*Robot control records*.
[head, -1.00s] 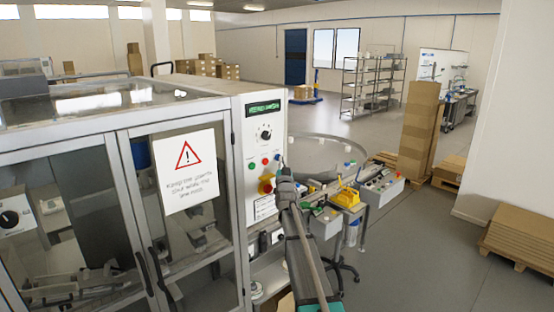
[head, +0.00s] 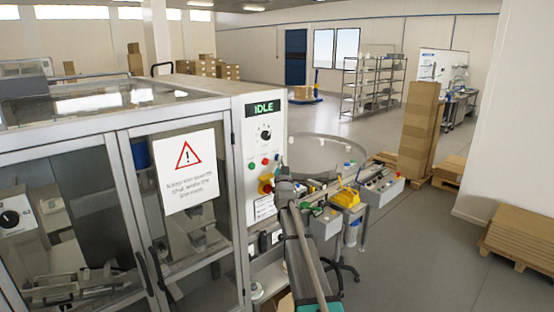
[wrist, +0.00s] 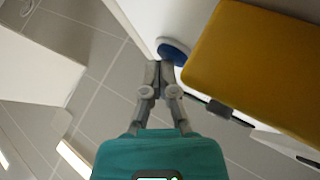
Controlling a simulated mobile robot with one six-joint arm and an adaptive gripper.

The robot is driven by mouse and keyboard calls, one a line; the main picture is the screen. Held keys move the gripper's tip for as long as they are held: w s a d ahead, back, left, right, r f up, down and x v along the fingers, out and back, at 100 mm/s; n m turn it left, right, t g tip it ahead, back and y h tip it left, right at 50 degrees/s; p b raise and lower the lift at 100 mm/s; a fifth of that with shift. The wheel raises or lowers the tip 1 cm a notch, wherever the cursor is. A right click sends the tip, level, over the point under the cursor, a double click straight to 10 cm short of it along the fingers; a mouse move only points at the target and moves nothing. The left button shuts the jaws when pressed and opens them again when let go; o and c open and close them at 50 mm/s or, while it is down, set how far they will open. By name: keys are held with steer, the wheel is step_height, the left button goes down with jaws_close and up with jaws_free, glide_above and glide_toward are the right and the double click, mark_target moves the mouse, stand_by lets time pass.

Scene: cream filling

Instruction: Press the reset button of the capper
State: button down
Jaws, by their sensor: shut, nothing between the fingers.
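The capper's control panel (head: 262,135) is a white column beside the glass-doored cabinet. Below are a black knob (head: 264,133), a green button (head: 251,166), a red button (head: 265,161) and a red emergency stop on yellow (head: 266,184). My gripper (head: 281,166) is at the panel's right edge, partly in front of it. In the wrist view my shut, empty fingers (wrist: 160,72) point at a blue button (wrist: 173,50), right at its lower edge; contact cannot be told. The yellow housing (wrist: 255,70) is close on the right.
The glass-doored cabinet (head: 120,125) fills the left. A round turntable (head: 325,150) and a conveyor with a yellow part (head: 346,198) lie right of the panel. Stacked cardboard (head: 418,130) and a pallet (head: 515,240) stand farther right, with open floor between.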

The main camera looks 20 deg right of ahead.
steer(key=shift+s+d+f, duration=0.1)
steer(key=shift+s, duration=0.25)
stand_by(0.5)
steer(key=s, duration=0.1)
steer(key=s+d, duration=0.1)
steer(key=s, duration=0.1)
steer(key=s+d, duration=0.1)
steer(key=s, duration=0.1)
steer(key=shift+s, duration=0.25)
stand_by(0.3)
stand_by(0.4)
--
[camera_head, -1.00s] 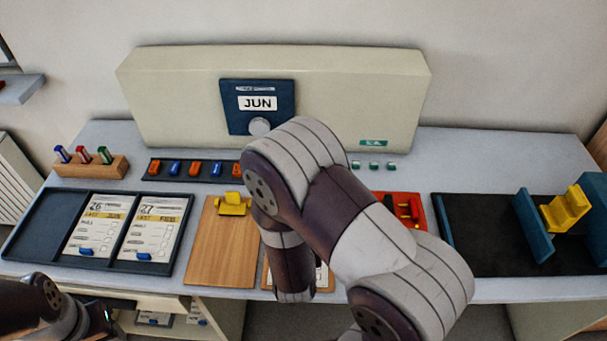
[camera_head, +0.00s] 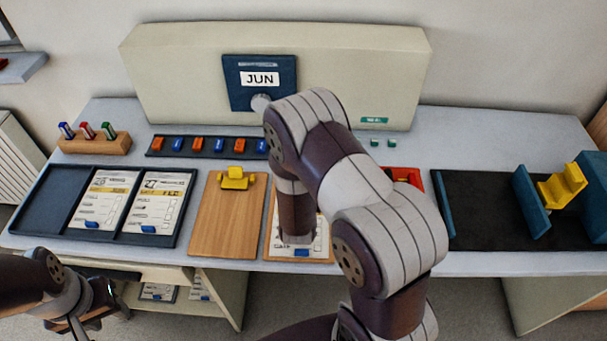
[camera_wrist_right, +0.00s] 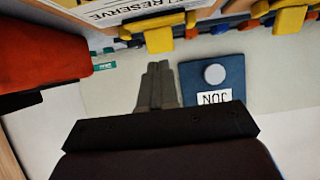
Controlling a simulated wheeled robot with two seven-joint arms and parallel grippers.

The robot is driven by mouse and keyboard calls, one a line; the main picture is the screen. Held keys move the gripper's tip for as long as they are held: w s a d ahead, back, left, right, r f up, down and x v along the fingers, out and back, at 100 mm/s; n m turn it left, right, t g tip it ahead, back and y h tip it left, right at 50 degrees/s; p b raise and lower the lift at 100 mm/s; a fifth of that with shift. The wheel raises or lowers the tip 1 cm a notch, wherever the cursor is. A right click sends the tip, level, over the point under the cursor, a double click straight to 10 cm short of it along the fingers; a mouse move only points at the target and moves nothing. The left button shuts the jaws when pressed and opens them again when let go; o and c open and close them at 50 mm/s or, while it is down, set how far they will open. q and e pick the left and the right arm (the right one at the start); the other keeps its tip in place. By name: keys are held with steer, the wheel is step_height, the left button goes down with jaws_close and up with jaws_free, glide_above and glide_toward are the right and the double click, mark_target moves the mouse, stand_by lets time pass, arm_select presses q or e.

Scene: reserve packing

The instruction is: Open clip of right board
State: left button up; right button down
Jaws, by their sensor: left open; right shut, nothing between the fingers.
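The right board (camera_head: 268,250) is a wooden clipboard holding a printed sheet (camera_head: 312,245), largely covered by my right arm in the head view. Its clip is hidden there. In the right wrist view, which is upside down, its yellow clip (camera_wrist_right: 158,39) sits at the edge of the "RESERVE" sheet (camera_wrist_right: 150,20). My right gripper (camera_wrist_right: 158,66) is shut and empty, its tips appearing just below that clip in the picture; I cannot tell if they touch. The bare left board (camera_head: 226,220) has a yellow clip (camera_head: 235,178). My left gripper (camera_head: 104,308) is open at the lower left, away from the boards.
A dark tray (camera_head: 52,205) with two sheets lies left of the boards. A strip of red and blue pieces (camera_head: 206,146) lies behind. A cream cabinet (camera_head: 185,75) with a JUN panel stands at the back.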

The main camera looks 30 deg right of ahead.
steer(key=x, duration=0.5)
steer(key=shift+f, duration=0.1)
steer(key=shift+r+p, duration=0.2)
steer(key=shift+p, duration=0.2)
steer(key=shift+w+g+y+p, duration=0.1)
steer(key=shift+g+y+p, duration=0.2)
==
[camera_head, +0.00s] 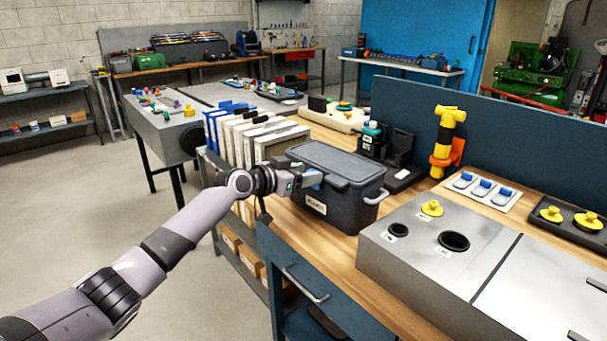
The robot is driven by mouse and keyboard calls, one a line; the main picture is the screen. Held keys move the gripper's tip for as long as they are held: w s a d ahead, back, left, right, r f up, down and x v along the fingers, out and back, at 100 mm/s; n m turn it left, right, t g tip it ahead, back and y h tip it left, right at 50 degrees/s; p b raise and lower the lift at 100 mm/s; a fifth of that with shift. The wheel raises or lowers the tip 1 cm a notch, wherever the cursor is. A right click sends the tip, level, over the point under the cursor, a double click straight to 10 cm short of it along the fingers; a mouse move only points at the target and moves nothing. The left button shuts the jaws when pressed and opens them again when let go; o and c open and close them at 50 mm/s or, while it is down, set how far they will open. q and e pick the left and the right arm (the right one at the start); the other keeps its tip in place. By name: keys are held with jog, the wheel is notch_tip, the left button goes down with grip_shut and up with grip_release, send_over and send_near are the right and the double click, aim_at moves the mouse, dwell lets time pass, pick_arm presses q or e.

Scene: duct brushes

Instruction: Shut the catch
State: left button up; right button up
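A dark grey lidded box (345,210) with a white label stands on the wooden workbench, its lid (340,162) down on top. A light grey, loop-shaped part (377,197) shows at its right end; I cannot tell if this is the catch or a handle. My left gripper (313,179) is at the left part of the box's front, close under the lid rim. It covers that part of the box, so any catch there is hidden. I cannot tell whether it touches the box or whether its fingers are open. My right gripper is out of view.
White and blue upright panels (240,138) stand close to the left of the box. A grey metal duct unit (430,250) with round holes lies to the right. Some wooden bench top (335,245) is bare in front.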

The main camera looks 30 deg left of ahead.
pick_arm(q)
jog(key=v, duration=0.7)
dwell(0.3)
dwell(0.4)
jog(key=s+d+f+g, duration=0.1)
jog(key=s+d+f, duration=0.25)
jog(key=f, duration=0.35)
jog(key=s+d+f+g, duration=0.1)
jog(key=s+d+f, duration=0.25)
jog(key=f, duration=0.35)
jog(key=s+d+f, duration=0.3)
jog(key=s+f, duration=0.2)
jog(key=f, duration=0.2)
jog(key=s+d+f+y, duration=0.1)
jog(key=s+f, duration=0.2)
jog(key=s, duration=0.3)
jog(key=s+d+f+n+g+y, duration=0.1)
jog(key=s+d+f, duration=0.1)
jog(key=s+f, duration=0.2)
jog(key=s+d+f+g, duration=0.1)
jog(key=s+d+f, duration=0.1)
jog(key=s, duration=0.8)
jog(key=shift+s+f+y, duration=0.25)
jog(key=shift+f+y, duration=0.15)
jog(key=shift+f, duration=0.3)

*WHAT YOU HAVE TO DO*.
Print out, exactly and with nothing added, the lines starting at the line holding "[head, -1.00s]" and ending at the line holding "Controlling a simulated mobile", minus any pictures.

*COMPLETED TASK*.
[head, -1.00s] 
[head, +0.00s] 
[wrist, +0.00s] 
Controlling a simulated mobile robot with one six-joint arm and an adaptive gripper.

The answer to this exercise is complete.